Over the past several weeks hundreds of photos of naked celebrities leaked online. This “fappening” triggered a massive takedown operation targeting sites that host and link to the controversial images.
As a hosting provider and search engine Google inadvertently plays a role in distributing the compromising shots, much to the displeasure of the women involved.
More than a dozen of them sent Hollywood lawyer Marty Singer after the company. Earlier this month Singer penned an angry letter to Google threatening legal action if it doesn’t remove the images from YouTube, Blogspot and its search results.
“It is truly reprehensible that Google allows its various sites, systems and search results to be used for this type of unlawful activity. If your wives, daughters or relatives were victims of such blatant violations of basic human rights, surely you would take appropriate action,” the letter reads.
While no legal action has yet been taken, some celebrities have also sent individual DMCA takedown requests to Google. On September 24 Jennifer Lawrence’s lawyers asked the search engine to remove two links to thefappening.eu as these infringe on the star’s copyrights.

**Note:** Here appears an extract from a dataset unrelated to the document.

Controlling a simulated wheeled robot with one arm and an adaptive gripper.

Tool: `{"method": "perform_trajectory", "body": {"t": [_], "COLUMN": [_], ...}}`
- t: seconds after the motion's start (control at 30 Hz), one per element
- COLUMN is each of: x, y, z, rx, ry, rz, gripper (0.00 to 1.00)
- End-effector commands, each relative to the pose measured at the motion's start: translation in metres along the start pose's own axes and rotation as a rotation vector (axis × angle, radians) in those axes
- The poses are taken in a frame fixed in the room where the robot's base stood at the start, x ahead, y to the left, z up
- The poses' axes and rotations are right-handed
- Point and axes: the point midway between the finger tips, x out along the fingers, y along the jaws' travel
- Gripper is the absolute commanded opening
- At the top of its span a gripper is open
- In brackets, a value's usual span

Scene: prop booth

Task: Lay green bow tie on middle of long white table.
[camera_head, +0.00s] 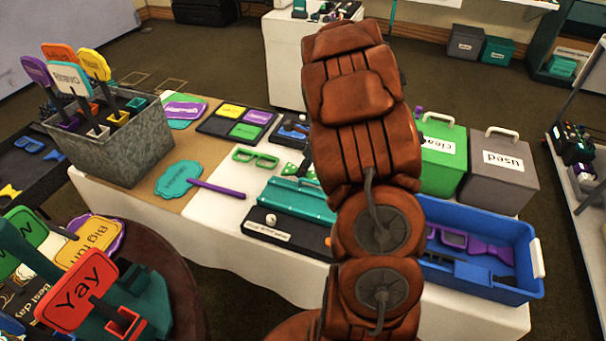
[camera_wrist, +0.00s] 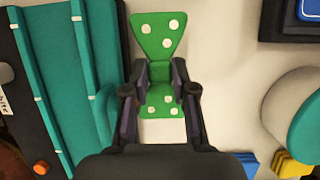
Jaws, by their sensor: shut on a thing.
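The green bow tie (camera_wrist: 157,32) has white dots and shows in the wrist view, its two wings pointing up and down. My gripper (camera_wrist: 160,73) is shut on its narrow middle. In the head view part of the bow tie (camera_head: 291,170) shows just left of my arm, which hides the gripper and the rest. The bow tie is over the long white table (camera_head: 218,236), beside a teal tray. I cannot tell whether it touches the cloth.
The teal tray (camera_head: 300,197) and green glasses (camera_head: 256,158) are left of my arm. A blue bin (camera_head: 515,291), a green box (camera_head: 441,150) and a grey box (camera_head: 497,168) stand to the right. A metal planter (camera_head: 130,150) with signs is at the left.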

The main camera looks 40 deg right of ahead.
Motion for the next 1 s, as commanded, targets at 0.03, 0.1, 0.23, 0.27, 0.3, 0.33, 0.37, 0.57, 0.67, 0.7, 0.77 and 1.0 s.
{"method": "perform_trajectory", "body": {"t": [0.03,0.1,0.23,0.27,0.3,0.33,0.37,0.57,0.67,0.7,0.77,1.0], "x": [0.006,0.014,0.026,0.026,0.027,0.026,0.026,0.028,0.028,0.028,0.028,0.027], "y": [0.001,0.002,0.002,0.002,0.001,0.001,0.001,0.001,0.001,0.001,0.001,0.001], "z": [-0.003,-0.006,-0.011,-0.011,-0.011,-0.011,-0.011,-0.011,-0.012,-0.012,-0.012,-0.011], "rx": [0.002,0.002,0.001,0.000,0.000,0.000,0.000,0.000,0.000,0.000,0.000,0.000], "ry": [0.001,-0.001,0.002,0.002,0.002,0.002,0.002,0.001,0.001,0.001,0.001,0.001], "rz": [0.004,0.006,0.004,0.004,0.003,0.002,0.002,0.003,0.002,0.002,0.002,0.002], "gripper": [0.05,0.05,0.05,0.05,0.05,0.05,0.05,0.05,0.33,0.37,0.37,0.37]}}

This means that both the thefappening.eu main domain and the tag archive of Jennifer Lawrence posts no longer appear in Google’s search results.
Whether this move has helped Lawrence much is doubtful though. The site in question had already redirected its site to a new domain at thefappening.so. These links remain indexed since they were not mentioned in the takedown request.
The good news is that many of Lawrence’s pictures are no longer hosted on the site itself. In fact, the URLs listed in the takedown request to Google no longer show any of the infringing photos in question, so technically Google had no obligation to remove the URLs.
A prominent disclaimer on the site points out that the operator will gladly take down the compromising photos if he’s asked to do so. Needless to say, this is much more effective than going after Google.